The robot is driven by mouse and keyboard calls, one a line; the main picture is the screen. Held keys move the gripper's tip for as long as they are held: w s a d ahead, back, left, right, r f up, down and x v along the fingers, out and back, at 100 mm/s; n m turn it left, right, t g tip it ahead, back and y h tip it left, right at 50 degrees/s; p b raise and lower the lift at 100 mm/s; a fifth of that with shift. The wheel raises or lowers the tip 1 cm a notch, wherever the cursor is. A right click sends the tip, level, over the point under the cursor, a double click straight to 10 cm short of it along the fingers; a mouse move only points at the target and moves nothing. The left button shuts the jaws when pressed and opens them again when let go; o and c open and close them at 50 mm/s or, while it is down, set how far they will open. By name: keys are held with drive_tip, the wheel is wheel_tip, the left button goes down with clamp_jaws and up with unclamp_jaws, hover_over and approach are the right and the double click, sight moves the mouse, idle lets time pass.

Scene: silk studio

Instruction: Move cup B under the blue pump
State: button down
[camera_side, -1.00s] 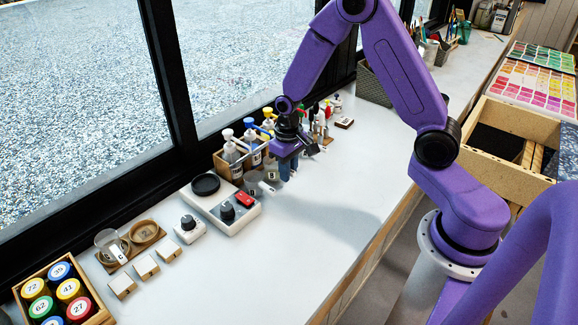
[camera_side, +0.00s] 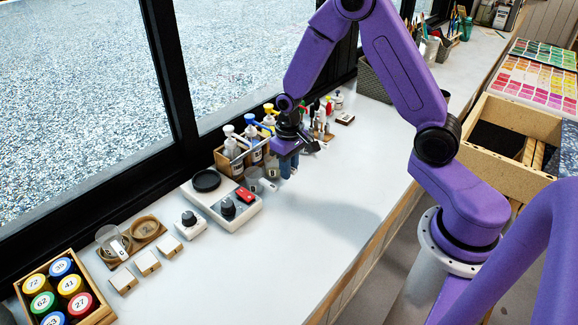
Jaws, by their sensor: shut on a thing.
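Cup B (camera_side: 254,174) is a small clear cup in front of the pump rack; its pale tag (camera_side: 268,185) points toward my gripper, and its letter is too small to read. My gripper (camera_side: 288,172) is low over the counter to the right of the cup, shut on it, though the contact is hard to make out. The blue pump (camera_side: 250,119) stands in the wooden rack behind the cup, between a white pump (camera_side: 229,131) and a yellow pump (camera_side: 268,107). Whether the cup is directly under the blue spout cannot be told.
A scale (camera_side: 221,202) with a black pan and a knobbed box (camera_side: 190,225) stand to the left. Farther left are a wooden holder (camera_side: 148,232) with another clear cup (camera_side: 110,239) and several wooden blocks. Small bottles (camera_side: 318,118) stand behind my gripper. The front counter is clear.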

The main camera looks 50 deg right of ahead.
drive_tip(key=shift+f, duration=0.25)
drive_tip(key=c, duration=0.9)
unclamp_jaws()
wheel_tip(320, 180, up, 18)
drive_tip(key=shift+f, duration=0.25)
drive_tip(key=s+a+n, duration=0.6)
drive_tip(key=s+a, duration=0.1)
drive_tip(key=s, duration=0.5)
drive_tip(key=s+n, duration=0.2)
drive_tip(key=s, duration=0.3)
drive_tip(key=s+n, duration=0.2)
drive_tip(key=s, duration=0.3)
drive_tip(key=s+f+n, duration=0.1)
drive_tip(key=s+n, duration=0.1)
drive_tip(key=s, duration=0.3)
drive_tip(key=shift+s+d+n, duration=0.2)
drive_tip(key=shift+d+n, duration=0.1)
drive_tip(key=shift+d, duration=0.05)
- - -
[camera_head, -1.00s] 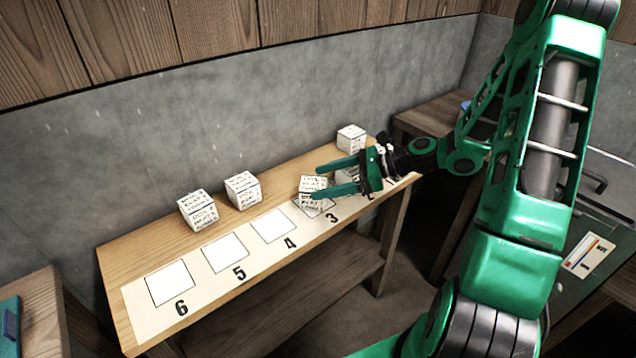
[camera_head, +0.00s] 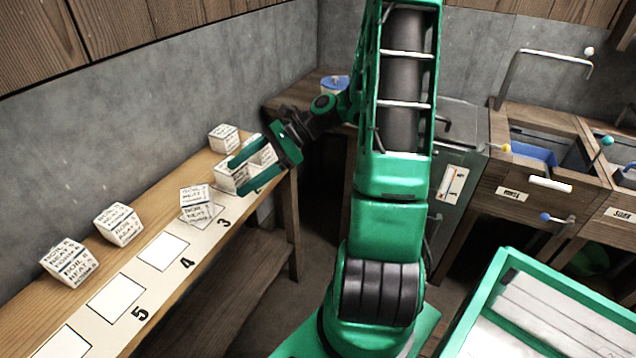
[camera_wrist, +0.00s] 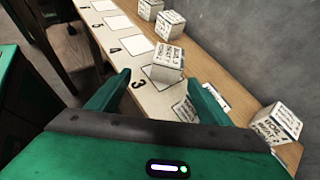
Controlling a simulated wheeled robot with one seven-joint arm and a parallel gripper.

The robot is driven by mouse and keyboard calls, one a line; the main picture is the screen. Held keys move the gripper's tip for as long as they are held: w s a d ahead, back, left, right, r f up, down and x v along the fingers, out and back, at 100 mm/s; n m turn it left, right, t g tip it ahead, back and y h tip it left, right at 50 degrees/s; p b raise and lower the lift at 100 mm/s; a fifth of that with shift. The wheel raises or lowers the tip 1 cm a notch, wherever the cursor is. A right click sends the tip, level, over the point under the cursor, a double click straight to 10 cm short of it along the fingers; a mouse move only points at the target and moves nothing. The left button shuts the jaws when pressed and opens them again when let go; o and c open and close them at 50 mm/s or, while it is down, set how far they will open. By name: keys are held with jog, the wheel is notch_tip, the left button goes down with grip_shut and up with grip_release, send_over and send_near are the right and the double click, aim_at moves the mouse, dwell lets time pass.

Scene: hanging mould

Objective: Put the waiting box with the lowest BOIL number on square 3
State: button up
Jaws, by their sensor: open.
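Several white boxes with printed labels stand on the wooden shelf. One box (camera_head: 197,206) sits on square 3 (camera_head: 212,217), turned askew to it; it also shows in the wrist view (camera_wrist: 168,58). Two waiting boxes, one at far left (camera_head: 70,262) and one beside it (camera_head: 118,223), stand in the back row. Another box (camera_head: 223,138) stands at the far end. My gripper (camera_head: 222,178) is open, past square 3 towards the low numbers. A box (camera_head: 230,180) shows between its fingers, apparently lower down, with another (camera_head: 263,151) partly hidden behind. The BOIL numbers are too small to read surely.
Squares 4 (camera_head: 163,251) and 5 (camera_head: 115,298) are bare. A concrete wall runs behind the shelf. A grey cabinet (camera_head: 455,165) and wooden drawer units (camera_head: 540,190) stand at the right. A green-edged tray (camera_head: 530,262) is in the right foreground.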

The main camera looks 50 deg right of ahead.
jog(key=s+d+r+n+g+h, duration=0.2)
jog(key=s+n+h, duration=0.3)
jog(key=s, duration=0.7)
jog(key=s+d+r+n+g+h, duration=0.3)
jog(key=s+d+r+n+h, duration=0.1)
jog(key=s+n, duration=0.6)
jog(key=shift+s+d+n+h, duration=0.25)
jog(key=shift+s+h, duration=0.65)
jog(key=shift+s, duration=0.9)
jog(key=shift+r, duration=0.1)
- - -
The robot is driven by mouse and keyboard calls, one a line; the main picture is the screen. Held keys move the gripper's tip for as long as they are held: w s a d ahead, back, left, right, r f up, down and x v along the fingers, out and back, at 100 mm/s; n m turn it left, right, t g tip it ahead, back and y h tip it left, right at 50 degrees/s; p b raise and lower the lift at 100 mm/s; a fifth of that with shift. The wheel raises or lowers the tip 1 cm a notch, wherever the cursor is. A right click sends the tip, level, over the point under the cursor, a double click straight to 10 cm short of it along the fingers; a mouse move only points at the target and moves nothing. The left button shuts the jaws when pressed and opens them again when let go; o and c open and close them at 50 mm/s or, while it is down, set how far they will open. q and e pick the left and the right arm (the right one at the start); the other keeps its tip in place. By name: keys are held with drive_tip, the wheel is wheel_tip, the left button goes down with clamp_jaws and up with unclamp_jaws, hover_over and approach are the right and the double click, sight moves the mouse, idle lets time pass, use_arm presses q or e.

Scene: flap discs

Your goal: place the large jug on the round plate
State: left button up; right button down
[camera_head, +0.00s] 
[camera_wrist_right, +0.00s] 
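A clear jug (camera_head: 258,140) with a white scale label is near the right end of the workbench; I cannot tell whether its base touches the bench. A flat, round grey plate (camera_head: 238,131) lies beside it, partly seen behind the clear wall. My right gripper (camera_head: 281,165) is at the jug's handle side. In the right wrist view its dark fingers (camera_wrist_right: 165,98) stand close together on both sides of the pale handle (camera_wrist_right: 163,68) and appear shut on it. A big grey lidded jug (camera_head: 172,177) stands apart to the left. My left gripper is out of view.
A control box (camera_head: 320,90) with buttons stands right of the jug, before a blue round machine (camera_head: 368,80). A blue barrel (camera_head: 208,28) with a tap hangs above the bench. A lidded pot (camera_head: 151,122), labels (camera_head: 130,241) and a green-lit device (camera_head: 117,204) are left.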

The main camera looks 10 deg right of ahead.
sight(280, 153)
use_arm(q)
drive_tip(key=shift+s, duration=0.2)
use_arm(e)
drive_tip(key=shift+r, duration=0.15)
- - -
● **What you should do**
Scan the data above; copy every line where "Scene" appears.

● **Solution to this task**
Scene: silk studio
Scene: hanging mould
Scene: flap discs

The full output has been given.